SA’s new mining pure-play Big Tree Copper confident IPO will fund expansion drive

Jan Nelson, CEO, Copper 360

NORTHERN Cape copper miner Big Tree Copper said it could raise as much as R100m when it listed, possibly before July, to help fund expansion of its current 100 tons a month capacity processing facilities.

“I think we could easily raise that amount,” said Jan Nelson, CEO of Big Tree Copper. “There is already $5m to $8m (R76m to R111m) that private investors are ready to put in. People in South Africa are looking for a place to put their money.”

He didn’t think the notion of the ‘South African discount’ applied domestically. “I’m tired of hearing about that,” he said in a meeting with media today.

Big Tree Company has mining rights to properties that were once worked by Newmont Mining and Gold Fields before they were abandoned. It will process extant rock piles to produce copper cathode as well as re-treat slag for a copper concentrate product. Nelson said this gave the company a green angle as it was improving the environment.

The growing copper deficit and the scarcity of new resources has sent the copper price vaulting, up 22% in the past year alone, according to Goldman Sachs. The bank said in a recent report that a commodity bull market was in its “first innings,” and that demand for green copper production would grow 41% in China during 2022.

Nelson’s ambition is to reach current production capacity of about 100 tons of copper cathode a month – in January – before adding production of copper concentrate in about two years’ time following a $4m (R61m) capital programme. This would increase production to 330 tons per month.

A third phase of expansion requiring the addition of another processing plant costing $5m (R76m) could boost production further to about 474 tons a month, he said.

At 5,688 tons annually in production that would translate into revenue of about $37m a year assuming a copper price of $9,500/t. “That is not bad for a company of our size,” said Nelson.
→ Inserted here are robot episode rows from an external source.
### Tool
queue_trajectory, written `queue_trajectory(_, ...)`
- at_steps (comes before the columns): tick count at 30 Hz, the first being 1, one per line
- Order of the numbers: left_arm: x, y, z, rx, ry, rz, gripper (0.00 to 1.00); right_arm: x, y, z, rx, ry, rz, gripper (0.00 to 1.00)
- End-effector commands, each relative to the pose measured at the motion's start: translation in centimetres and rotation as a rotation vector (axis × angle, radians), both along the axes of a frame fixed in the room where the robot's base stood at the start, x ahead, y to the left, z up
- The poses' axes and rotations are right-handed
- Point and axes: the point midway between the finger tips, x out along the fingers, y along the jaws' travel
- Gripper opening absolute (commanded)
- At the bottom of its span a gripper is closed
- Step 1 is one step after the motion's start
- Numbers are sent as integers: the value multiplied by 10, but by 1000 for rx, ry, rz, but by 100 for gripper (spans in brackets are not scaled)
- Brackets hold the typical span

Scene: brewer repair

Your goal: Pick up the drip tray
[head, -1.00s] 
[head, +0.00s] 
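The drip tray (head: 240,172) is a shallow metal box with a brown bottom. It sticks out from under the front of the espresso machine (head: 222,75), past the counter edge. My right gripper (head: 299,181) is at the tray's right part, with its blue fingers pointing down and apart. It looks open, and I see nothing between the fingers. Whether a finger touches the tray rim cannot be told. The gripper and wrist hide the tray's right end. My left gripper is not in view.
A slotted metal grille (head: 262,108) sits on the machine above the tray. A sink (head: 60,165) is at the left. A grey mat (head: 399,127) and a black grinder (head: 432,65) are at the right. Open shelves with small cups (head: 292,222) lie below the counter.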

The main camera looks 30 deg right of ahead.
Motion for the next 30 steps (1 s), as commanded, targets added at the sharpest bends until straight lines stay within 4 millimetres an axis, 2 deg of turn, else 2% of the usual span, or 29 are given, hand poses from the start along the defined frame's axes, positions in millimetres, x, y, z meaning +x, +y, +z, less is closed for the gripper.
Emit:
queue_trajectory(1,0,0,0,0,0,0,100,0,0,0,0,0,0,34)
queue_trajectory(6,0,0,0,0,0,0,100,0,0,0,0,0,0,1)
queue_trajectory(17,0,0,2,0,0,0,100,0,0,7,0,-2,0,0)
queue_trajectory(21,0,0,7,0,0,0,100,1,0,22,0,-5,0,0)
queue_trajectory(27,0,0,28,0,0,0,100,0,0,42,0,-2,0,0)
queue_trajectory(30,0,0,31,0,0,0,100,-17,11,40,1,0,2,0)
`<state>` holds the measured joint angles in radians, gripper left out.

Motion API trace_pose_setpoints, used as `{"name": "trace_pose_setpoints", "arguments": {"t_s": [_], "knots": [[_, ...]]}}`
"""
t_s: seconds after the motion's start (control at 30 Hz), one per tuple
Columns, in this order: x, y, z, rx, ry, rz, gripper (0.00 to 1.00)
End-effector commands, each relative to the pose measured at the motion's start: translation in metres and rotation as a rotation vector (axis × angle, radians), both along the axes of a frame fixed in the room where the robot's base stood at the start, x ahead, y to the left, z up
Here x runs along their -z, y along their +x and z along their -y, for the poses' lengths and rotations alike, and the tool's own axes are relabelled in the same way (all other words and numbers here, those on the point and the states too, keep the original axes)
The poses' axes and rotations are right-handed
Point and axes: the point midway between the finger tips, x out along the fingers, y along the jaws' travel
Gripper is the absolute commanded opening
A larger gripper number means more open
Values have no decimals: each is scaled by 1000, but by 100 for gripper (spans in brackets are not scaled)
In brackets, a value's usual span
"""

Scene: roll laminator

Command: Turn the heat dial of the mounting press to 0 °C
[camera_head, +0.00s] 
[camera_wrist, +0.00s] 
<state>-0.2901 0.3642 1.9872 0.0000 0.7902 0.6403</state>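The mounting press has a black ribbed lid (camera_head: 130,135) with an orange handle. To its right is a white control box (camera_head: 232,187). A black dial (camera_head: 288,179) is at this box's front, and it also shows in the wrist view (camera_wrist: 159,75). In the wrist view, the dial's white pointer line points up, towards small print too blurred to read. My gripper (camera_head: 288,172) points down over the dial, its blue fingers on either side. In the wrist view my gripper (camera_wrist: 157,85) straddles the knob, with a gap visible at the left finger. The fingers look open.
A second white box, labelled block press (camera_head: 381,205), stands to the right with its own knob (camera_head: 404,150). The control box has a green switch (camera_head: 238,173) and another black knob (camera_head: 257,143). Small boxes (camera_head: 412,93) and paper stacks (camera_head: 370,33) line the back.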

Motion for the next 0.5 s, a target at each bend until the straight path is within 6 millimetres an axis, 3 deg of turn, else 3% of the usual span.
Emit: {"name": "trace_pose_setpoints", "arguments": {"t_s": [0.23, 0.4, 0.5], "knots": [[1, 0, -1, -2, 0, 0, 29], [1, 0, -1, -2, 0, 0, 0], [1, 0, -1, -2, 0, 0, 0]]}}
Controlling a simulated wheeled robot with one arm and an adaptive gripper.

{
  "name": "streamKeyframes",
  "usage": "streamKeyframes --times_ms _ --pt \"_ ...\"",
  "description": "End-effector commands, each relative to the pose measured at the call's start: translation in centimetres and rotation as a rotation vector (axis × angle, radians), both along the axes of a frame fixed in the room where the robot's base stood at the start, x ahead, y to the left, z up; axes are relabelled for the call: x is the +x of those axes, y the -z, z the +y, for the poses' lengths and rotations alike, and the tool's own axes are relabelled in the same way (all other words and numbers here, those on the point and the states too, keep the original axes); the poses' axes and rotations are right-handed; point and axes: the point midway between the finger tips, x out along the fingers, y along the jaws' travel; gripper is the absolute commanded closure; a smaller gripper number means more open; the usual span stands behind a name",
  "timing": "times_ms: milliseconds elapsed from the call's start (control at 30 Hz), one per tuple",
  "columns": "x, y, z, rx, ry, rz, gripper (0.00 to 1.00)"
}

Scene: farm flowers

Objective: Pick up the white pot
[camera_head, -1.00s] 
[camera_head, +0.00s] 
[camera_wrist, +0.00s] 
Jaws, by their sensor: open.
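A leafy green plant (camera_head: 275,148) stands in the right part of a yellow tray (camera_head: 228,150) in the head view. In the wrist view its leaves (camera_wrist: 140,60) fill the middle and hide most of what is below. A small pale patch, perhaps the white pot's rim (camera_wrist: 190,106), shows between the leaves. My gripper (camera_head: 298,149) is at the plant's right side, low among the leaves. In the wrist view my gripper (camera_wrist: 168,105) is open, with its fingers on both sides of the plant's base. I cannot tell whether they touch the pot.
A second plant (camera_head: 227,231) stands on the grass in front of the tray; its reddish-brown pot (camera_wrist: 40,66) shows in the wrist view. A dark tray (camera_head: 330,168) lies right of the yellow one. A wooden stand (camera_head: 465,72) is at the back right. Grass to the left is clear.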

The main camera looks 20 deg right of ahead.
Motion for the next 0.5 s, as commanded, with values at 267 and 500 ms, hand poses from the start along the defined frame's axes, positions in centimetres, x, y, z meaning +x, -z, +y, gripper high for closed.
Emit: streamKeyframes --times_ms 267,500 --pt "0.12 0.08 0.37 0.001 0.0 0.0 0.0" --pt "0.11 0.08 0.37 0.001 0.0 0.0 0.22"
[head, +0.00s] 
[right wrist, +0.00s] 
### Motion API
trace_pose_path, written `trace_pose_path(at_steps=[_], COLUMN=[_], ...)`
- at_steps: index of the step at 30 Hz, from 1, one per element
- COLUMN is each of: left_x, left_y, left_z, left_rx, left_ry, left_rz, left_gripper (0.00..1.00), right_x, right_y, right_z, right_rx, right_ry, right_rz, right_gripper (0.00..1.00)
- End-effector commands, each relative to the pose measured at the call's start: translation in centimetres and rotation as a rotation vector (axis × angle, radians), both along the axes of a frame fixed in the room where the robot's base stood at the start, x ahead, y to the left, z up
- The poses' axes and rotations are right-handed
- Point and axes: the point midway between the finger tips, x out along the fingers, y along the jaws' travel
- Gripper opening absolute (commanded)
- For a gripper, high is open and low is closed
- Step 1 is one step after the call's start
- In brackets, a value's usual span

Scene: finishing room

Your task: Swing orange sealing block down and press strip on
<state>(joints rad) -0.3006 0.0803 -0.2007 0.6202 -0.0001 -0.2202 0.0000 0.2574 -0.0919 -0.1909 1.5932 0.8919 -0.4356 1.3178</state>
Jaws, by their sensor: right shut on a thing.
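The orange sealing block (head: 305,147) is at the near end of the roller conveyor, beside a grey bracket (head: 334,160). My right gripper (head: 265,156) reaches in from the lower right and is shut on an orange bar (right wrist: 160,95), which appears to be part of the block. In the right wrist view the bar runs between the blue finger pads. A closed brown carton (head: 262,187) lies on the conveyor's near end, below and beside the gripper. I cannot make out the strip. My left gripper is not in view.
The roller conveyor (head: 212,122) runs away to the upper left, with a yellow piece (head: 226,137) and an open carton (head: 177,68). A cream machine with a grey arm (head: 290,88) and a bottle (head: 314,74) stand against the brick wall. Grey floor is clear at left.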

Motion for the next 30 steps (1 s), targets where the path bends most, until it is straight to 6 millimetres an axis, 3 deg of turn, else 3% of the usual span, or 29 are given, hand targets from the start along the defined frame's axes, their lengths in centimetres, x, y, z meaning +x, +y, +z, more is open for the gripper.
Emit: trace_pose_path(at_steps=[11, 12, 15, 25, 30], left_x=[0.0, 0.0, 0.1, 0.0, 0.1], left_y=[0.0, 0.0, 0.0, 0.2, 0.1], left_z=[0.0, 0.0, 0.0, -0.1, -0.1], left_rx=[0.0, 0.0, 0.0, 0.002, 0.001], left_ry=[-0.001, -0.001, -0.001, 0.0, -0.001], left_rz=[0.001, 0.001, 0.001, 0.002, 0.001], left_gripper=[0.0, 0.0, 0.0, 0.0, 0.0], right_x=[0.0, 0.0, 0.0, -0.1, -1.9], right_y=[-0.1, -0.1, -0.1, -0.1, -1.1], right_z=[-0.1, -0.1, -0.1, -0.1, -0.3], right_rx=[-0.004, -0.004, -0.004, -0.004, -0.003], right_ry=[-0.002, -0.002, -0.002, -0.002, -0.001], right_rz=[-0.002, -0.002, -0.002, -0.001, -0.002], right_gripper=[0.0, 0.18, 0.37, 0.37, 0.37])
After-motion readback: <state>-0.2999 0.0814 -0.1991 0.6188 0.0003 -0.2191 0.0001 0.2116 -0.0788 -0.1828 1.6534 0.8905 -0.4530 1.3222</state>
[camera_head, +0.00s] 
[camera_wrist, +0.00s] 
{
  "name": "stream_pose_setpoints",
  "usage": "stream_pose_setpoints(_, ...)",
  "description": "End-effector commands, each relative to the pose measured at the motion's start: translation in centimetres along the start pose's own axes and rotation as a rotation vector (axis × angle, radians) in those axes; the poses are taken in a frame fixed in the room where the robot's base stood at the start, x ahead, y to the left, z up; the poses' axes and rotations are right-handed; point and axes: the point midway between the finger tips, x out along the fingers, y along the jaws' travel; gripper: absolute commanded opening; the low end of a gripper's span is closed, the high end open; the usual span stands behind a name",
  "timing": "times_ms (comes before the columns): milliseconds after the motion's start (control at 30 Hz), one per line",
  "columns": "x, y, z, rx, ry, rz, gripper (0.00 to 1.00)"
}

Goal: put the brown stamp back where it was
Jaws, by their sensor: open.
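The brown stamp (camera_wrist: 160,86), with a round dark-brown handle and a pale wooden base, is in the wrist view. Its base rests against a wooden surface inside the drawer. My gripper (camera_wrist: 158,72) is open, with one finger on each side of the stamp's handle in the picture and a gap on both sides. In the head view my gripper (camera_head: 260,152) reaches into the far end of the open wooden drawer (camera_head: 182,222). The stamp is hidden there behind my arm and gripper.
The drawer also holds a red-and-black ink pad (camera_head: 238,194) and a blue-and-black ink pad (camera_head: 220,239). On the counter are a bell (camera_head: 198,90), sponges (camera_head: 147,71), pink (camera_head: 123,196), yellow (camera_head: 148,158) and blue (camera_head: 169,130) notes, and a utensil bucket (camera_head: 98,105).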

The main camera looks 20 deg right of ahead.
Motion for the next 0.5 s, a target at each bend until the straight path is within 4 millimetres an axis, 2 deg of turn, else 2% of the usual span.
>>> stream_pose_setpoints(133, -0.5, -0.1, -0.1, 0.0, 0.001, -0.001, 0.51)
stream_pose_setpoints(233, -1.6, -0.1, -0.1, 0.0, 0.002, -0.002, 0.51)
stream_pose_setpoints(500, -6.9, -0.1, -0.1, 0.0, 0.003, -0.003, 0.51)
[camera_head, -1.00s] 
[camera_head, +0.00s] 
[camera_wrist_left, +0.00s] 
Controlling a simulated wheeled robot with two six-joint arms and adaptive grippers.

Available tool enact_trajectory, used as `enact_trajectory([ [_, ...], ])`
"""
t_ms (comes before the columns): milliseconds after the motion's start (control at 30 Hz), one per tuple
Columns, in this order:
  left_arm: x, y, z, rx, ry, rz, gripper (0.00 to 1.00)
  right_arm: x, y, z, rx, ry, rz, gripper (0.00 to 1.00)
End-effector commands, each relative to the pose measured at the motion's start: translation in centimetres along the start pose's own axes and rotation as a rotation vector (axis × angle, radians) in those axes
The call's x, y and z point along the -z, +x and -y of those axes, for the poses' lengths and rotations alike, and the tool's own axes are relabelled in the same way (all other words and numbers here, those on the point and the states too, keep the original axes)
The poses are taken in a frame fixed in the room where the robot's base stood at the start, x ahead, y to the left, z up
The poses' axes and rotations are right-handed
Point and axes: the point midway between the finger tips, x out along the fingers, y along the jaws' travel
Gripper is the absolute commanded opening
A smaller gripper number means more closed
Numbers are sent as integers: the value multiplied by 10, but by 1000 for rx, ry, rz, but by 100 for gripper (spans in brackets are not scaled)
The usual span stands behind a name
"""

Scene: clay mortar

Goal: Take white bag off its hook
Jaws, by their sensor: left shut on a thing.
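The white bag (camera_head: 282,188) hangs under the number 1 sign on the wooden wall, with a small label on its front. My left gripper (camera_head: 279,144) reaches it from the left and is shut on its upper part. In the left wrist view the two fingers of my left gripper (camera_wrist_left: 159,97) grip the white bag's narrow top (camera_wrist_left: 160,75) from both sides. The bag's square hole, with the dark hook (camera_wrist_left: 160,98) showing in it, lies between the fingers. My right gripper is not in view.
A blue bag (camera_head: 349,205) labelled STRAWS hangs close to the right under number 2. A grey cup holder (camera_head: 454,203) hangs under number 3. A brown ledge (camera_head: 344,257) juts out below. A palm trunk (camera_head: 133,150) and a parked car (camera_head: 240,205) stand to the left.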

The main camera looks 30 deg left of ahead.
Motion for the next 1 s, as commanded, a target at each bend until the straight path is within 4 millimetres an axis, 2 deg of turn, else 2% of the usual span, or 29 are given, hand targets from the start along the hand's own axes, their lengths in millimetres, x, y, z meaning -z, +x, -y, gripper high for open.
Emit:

Operating costs are currently calculated at about $4,200 per ton of copper produced, including financing costs, against spot copper prices.

Payback on an capital expansion outlay would be less than four months.

This is the equation Nelson hopes punters will like when the firm lists, especially as he is committed to distributing 30% of pre-tax profits in dividends. The dividend policy was a condition of an investment made by the R600bn financial services firm, Coronation, which has 6% of Big Tree Copper.

Nelson said, however, there was no decision on which bourse Big Tree Copper would make its debut. An offshore listing would have to “make sense” while an earlier plan to list on the ZARX has foundered. It’s likely the JSE or the Cape Town Stock Exchange will be chosen.

Currently, Big Tree Copper is tightly held but Nelson said he intended to distribute up to 15% – effectively as a free-carry – to the 5,500-strong Nababeep community that live near the mining property. Unemployment among the community was 90%. “If we look after them, they will look after us,” he said.

Community unrest in some of South Africa’s mining regions peaked last year. At the facilities of Orion Minerals’ Prieska Copper-Zinc Project, also in the Northern Cape, violent, gun-toting gangs demand contracts.

“There will be no conditions on their shares,” said Nelson. All in all, Big Tree Copper would have a free-float of between 30% and 35%.

Shareholders also include Handa Mining, Nelson’s investment company, whilst executive management has a 40% stake. Management would part with some of their shares in terms of the Nababeep distribution.